The state of Maryland imposes a personal income tax on its own residents with two parts; a state income tax with graduated rates, and a county income tax with a single rate that varies by the taxpayer’s county of residence, but is capped at 3.2%. Both components are state taxes, and the Comptroller’s office collects both. Maryland residents who earn income in other states and pay income tax on that income to other states are allowed a credit by Maryland against the state tax but not the county tax. Therefore, income earned from sources outside of Maryland may be taxed twice.

A personal income tax on nonresidents is also imposed by Maryland in two parts: a state income tax on all income earned from sources within Maryland and a special nonresident tax in lieu of county tax.

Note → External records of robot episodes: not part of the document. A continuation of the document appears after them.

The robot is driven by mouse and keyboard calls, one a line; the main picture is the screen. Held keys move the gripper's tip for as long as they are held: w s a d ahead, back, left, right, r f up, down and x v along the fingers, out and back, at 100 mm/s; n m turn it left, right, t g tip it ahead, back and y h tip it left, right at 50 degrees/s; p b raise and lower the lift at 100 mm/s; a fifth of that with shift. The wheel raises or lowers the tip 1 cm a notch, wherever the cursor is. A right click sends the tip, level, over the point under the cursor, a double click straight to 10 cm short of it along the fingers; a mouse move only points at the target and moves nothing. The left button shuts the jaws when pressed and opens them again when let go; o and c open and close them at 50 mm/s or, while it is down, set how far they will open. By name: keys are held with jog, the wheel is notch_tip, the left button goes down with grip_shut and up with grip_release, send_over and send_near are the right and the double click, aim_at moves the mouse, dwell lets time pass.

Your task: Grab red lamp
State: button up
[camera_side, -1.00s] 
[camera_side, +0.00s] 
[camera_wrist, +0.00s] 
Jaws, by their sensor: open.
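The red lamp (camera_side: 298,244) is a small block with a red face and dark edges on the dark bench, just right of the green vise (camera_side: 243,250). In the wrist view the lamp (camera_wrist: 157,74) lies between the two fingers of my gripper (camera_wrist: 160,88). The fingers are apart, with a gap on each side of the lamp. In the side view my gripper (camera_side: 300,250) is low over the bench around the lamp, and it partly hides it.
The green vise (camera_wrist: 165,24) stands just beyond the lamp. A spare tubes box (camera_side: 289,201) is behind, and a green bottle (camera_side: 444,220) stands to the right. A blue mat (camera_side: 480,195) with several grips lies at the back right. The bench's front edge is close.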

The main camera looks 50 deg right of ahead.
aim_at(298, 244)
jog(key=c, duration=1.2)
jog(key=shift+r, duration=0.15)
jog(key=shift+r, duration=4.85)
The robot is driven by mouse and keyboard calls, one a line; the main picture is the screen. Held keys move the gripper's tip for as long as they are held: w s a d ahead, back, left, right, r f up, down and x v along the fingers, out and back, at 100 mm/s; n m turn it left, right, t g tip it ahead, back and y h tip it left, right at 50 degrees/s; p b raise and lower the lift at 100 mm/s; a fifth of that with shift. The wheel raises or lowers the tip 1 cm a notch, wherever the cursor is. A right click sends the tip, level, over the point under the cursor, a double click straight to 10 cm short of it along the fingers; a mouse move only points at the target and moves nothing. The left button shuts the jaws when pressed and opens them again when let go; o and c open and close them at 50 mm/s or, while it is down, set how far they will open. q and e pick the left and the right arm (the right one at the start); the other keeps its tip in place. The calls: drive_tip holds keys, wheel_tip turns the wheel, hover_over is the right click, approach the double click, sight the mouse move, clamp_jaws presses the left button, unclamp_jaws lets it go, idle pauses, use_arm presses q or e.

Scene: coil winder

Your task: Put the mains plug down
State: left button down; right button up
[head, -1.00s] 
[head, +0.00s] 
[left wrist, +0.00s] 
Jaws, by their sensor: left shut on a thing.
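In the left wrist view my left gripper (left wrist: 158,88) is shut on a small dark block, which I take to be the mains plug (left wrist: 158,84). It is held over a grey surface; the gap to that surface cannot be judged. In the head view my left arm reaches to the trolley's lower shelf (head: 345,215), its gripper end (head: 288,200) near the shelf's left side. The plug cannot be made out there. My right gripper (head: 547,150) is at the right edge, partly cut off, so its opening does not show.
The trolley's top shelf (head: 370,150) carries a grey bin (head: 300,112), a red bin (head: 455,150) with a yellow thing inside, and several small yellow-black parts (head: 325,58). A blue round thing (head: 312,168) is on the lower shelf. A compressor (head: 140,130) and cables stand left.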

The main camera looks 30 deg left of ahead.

The special nonresident tax is imposed on income earned from sources within Maryland, and its rate is equal to the lowest county income tax rate set by any Maryland county.

This case originated when the Wynnes, who owned stock in an S corporation that did business in 39 states, claimed a credit for taxes paid to other states against their state and county income taxes. The Comptroller of Maryland assessed a tax deficiency, as the state only allowed a credit for state income tax, not county income tax.

The Maryland Court of Appeals evaluated the tax, under a four-part test, to see if a tax applied to an activity with a substantial nexus with the taxing state is fairly apportioned, does not discriminate against interstate commerce and is fairly related to the services provided by the state. The Court determined that the tax failed both the fair apportionment and nondiscrimination parts of the test.

Maryland petitioned the Supreme Court, and on August 1, 2015, they held that Maryland’s personal income tax regime violated the dormant Commerce Clause. Under this clause, states are precluded from taxing an interstate transaction more heavily than an intrastate transaction or imposing a tax that discriminates against interstate commerce by providing a direct commercial advantage to local businesses or subjecting interstate commerce to multiple levels of tax.